What you need to do – From the records below, give the number of lines that contain the string "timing", without any other text.

Data provided –
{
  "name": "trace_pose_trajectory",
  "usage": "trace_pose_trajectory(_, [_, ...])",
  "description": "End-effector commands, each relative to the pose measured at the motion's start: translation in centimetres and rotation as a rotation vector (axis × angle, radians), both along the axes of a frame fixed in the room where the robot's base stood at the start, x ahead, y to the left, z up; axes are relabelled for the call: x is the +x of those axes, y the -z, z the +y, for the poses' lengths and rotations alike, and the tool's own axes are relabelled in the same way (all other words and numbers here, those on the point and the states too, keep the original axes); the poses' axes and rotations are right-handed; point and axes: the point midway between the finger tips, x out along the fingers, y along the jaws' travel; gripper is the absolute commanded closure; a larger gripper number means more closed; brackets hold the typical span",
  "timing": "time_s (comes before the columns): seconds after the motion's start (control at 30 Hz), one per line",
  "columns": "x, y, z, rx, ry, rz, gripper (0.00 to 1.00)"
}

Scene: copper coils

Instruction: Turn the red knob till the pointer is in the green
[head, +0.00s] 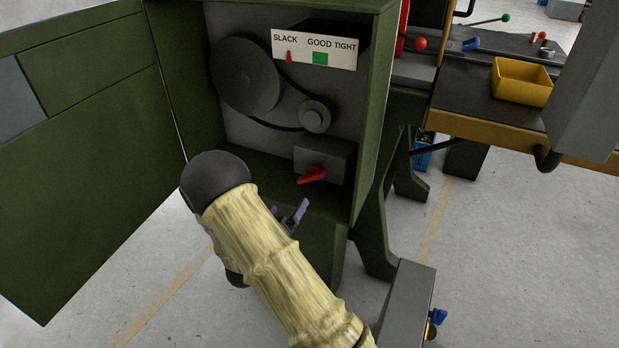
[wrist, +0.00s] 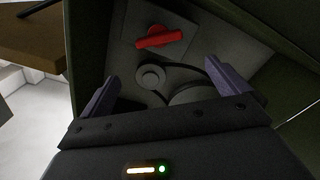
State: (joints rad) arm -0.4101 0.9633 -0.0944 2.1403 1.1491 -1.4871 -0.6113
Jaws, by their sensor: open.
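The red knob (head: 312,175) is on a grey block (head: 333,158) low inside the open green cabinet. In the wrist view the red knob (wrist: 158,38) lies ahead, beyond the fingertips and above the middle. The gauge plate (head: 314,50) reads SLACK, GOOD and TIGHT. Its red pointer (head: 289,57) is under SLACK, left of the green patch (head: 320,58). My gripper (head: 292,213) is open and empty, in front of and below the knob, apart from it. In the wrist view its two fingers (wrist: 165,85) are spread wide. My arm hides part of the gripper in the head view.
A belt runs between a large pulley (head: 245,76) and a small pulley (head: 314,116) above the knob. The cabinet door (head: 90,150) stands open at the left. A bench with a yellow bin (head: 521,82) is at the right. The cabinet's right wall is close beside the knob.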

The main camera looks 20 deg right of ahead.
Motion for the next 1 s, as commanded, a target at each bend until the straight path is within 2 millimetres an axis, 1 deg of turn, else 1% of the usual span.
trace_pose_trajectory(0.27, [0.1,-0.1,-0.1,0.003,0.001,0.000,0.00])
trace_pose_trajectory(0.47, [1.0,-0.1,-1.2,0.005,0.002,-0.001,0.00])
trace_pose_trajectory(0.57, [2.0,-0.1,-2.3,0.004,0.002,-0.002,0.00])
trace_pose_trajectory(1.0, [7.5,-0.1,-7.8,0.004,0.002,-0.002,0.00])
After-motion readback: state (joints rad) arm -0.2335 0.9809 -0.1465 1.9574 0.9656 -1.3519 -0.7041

--

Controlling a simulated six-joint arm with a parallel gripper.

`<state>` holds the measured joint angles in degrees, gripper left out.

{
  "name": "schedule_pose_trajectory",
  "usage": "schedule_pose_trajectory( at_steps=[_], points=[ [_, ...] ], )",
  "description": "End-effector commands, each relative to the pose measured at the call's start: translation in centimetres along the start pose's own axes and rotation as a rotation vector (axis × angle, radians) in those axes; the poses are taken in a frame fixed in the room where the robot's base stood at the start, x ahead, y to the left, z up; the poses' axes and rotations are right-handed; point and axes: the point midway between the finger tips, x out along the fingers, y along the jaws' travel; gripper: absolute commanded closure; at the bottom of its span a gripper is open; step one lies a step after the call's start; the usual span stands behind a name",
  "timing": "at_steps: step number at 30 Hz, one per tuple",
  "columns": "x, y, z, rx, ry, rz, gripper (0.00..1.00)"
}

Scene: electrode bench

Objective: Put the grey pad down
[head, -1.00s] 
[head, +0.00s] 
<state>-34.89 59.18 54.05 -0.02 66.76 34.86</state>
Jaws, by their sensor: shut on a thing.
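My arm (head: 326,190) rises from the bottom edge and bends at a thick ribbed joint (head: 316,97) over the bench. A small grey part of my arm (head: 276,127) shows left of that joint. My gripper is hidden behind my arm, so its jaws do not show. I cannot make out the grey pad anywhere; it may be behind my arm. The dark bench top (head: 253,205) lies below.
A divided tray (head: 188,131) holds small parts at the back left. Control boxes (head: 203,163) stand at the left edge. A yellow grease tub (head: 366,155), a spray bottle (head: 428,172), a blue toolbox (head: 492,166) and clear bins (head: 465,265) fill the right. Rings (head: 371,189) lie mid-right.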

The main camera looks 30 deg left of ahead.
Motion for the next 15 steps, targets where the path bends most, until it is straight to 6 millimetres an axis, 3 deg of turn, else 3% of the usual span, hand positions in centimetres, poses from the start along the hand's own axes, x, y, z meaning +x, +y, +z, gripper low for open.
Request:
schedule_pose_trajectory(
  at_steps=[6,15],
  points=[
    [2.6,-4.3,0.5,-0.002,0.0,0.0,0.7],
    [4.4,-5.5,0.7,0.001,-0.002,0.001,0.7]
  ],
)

Finished exercise – 2